Yep. This is just uninformed people thinking this doesn't happen. It's been happening since av was born. It's not new and this will not kill CS they're still king.

[-] corsicanguppy@lemmy.ca 2 points 3 months ago

At my old shop we still had people giving money to checkpoint and splunk, despite numerous problems and a huge cost, because they had favourites.

[-] jedibob5@lemmy.world 6 points 3 months ago* (last edited 3 months ago)

Don't most indemnity clauses have exceptions for gross negligence? Pushing out an update this destructive without it getting caught by any quality control checks sure seems grossly negligent.
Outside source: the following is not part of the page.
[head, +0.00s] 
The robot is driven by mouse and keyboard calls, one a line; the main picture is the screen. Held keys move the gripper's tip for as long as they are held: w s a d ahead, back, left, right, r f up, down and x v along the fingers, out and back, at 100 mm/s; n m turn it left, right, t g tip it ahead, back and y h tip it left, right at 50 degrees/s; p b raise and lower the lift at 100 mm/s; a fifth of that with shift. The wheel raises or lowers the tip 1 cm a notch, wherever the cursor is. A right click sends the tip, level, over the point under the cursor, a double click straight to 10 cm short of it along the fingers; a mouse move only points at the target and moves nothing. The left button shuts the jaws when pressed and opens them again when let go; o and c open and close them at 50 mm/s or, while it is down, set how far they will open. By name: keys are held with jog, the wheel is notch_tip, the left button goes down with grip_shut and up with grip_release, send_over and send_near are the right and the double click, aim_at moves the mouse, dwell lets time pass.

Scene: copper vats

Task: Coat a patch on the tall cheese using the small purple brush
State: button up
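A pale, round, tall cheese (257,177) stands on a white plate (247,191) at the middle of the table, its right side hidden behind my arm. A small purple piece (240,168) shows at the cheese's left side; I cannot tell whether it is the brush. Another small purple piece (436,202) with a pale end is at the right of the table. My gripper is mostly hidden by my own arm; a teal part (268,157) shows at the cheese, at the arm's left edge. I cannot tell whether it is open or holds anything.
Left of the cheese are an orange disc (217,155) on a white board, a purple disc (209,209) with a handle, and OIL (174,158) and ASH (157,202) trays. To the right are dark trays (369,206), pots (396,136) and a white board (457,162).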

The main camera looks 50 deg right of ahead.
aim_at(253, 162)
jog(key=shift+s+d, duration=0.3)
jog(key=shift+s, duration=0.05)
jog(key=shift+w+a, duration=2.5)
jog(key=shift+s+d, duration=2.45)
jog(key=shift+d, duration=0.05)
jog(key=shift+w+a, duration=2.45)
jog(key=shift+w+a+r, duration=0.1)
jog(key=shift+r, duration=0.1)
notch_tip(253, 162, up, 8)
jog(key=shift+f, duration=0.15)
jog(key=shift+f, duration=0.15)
[-] ThrowawaySobriquet@lemmy.world 23 points 3 months ago

I think you're on the nose, here. I laughed at the headline, but the more I read the more I see how fucked they are. Airlines. Industrial plants. Fucking governments. This one is big in a way that will likely get used as a case study.

[-] Cryophilia@lemmy.world 13 points 3 months ago

The London Stock Exchange went down. They're fukd.

[-] Munkisquisher@lemmy.nz 18 points 3 months ago

Yeah saw that several steel mills have been bricked by this, that's months and millions to restart

[-] gazter@aussie.zone 10 points 3 months ago

Got a link? I find it hard to believe that a process like that would stop because of a few windows machines not booting.

[-] TheBat@lemmy.world 13 points 3 months ago

a few windows machines with controller application installed

That's the real kicker.

[-] drspod@lemmy.ml 15 points 3 months ago

Those machines should be airgapped and no need to run Crowdstrike on them. If the process controller machines of a steel mill are connected to the internet and installing auto updates then there really is no hope for this world.

[-] TheBat@lemmy.world 4 points 3 months ago

But daddy microshoft says i gotta connect the system to the internet uwu

[-] wizardbeard@lemmy.dbzer0.com 2 points 3 months ago

No, regulatory auditors have boxes that need checking, regardless of the reality of the technical infrastructure.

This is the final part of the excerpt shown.